### Short exercise
Set down all of the data exactly as it appears.

### Information provided
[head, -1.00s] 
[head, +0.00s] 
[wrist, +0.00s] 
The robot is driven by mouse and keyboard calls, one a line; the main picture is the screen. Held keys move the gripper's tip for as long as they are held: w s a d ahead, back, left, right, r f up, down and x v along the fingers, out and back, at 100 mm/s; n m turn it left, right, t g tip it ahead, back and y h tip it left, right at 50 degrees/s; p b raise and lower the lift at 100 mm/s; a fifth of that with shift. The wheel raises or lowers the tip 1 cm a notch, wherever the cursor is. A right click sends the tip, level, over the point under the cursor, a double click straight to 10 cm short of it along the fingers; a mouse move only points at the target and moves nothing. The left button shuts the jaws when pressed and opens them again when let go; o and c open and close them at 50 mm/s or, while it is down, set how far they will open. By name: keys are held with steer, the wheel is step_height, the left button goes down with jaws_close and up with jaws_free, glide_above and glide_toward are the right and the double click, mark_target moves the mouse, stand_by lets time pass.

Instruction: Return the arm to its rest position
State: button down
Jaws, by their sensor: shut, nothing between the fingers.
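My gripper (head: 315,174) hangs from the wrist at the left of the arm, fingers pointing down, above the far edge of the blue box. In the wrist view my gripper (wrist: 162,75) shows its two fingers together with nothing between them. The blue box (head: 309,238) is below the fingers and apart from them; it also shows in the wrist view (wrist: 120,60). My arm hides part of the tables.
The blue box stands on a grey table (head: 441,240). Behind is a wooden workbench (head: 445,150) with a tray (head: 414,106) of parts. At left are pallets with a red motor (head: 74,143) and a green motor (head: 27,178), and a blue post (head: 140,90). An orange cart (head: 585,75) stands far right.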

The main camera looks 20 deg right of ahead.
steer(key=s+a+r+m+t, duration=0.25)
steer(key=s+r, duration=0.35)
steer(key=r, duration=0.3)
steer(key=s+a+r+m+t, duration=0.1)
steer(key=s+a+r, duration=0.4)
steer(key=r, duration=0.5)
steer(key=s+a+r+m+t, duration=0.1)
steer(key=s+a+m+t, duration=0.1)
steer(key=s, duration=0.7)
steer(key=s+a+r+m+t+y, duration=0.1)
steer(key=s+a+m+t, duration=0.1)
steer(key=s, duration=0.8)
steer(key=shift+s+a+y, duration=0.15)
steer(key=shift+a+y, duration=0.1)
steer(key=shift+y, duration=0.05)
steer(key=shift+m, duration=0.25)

### Solution
[head, -1.00s] 
[head, +0.00s] 
[wrist, +0.00s] 
The robot is driven by mouse and keyboard calls, one a line; the main picture is the screen. Held keys move the gripper's tip for as long as they are held: w s a d ahead, back, left, right, r f up, down and x v along the fingers, out and back, at 100 mm/s; n m turn it left, right, t g tip it ahead, back and y h tip it left, right at 50 degrees/s; p b raise and lower the lift at 100 mm/s; a fifth of that with shift. The wheel raises or lowers the tip 1 cm a notch, wherever the cursor is. A right click sends the tip, level, over the point under the cursor, a double click straight to 10 cm short of it along the fingers; a mouse move only points at the target and moves nothing. The left button shuts the jaws when pressed and opens them again when let go; o and c open and close them at 50 mm/s or, while it is down, set how far they will open. By name: keys are held with steer, the wheel is step_height, the left button goes down with jaws_close and up with jaws_free, glide_above and glide_toward are the right and the double click, mark_target moves the mouse, stand_by lets time pass.

Instruction: Return the arm to its rest position
State: button down
Jaws, by their sensor: shut, nothing between the fingers.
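My gripper (head: 315,174) hangs from the wrist at the left of the arm, fingers pointing down, above the far edge of the blue box. In the wrist view my gripper (wrist: 162,75) shows its two fingers together with nothing between them. The blue box (head: 309,238) is below the fingers and apart from them; it also shows in the wrist view (wrist: 120,60). My arm hides part of the tables.
The blue box stands on a grey table (head: 441,240). Behind is a wooden workbench (head: 445,150) with a tray (head: 414,106) of parts. At left are pallets with a red motor (head: 74,143) and a green motor (head: 27,178), and a blue post (head: 140,90). An orange cart (head: 585,75) stands far right.

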The main camera looks 20 deg right of ahead.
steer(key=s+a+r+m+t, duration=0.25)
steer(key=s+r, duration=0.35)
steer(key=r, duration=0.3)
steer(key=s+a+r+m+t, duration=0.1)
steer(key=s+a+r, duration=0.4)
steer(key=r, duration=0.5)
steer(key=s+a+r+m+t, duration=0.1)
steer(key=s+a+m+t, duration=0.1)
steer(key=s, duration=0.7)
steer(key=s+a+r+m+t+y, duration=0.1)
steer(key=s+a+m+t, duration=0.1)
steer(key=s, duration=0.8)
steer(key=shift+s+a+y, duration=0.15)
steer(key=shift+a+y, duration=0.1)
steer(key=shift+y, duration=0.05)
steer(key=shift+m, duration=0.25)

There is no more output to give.